Beide Revisionen werden zurückgewiesen.

Die Kosten der Revisionsbeantwortungen werden gegeneinander aufgehoben.

Text

Begründung

Das Erstgericht hat dem Klagebegehren "die beklagten Parteien sind schuldig, dafür Sorge zu tragen, daß der Kläger nicht durch Lärmstörungen, welche durch den Betrieb einer Holzfräse auf der Liegenschaft der beklagten Parteien Grundstück Nr 772/2 Grundbuch T***** hervorgerufen werden, in unzumutbarer Weise beeinträchtigt wird".

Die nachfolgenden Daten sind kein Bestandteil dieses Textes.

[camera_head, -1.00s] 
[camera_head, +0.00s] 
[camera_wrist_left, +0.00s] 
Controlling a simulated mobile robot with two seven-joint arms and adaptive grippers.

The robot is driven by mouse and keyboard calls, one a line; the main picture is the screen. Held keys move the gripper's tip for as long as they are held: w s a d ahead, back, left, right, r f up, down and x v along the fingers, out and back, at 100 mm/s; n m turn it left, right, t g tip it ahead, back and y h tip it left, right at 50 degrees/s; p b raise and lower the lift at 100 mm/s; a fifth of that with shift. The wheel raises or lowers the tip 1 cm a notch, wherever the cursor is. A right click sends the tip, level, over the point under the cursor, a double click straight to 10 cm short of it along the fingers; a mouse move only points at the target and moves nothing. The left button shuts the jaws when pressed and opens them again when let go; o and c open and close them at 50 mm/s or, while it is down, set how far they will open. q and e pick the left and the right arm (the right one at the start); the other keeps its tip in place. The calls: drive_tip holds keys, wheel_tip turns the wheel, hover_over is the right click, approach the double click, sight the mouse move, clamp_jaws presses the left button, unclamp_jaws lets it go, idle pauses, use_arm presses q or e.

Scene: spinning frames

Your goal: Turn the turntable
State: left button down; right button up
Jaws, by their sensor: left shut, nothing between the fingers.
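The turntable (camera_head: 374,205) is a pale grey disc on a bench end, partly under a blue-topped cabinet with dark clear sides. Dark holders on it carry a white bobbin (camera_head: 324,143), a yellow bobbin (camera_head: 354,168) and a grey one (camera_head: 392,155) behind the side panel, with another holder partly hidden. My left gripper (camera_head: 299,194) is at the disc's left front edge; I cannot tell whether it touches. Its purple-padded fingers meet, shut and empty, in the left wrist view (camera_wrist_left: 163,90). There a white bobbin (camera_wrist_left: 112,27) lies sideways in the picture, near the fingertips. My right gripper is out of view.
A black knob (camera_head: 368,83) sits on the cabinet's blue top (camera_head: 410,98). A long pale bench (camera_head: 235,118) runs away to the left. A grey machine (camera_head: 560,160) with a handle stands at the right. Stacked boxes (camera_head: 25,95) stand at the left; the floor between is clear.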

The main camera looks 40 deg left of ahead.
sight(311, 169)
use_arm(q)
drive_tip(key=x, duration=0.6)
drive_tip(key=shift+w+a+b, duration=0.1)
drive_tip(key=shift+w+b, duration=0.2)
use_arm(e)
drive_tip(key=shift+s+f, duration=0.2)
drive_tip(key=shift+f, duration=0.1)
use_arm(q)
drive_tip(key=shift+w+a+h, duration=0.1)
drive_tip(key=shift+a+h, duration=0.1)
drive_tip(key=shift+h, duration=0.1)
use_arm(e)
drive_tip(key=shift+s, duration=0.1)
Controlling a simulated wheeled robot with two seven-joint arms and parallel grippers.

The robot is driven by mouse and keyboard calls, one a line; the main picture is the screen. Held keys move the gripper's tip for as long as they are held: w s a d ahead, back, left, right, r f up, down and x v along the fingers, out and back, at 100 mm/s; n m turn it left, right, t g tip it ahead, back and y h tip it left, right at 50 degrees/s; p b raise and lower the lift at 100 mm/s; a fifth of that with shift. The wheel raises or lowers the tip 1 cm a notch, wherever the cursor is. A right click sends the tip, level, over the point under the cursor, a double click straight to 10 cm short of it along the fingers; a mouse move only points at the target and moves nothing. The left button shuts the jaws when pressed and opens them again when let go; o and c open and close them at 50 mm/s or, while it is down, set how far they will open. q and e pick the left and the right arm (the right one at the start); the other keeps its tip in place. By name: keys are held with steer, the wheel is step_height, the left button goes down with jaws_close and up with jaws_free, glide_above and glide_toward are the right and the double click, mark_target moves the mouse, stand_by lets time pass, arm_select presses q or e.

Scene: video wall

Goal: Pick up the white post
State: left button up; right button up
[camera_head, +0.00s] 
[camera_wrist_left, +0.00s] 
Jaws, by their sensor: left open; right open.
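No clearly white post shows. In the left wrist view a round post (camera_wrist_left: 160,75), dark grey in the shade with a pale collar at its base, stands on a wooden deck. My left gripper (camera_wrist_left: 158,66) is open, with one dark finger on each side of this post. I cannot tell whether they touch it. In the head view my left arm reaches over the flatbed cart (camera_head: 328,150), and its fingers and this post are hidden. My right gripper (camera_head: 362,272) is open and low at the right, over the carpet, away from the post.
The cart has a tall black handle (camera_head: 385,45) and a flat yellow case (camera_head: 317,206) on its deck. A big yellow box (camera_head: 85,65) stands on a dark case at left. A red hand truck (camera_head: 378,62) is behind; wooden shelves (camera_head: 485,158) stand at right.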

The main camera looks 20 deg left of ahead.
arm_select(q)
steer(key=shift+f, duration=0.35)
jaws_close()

Das Berufungsgericht gab der Berufung der beklagten Parteien teilweise Folge und erkannte diese schuldig, "dafür Sorge zu tragen, daß der Kläger nicht durch drei Arbeitstage übersteigende Lärmstörungen, welche durch den Betrieb einer Holzfräse auf der Liegenschaft der beklagten Parteien Grundstück Nr 772/2 Grundbuch T***** hervorgerufen werden, beeinträchtigt wird" und wies das Mehrbegehren, die beklagten Parteien seien darüber hinaus schuldig, dafür Sorge zu tragen, daß der Kläger nicht durch Lärmstörungen durch den Betrieb einer Holzfräse in einem drei Werktage unterschreitenden Ausmaß beeinträchtigt werde, ab. Ein Unterlassungsbegehren habe zwar kein Handlungsverbot, sondern ein Erfolgsverbot zu enthalten, die Unterlassungspflicht müsse aber so bezeichnet sein, daß die Abgrenzung verbotenen Verhaltens von zulässigem Verhalten nicht erst im Zuge des Exekutionsverfahrens erfolge. Die Unterlassung "unzumutbarer" Lärmstörungen durch den Betrieb einer Holzfräse entspreche schon dem Wortlaut des § 364 Abs 2 ABGB, der Kläger habe in seinem Vorbringen die einzelnen Störungshandlungen und deren Umfang ausführlich dargelegt, stehe aber auf dem Standpunkt, jegliche Lärmentwicklung durch Sägearbeiten mit der Holzfräse auf der Nachbarliegenschaft, die er als ortsunüblich und das gewöhnliche Ausmaß bei weitem übersteigend bekämpfe, sei zu unterlassen. Ortsüblich sei der Betrieb einer Holzfräse im Gebiet der betroffenen Liegenschaften aber zur Deckung des Eigenbedarfes nur in einem Zeitraum von ein bis drei Werktagen pro Jahr.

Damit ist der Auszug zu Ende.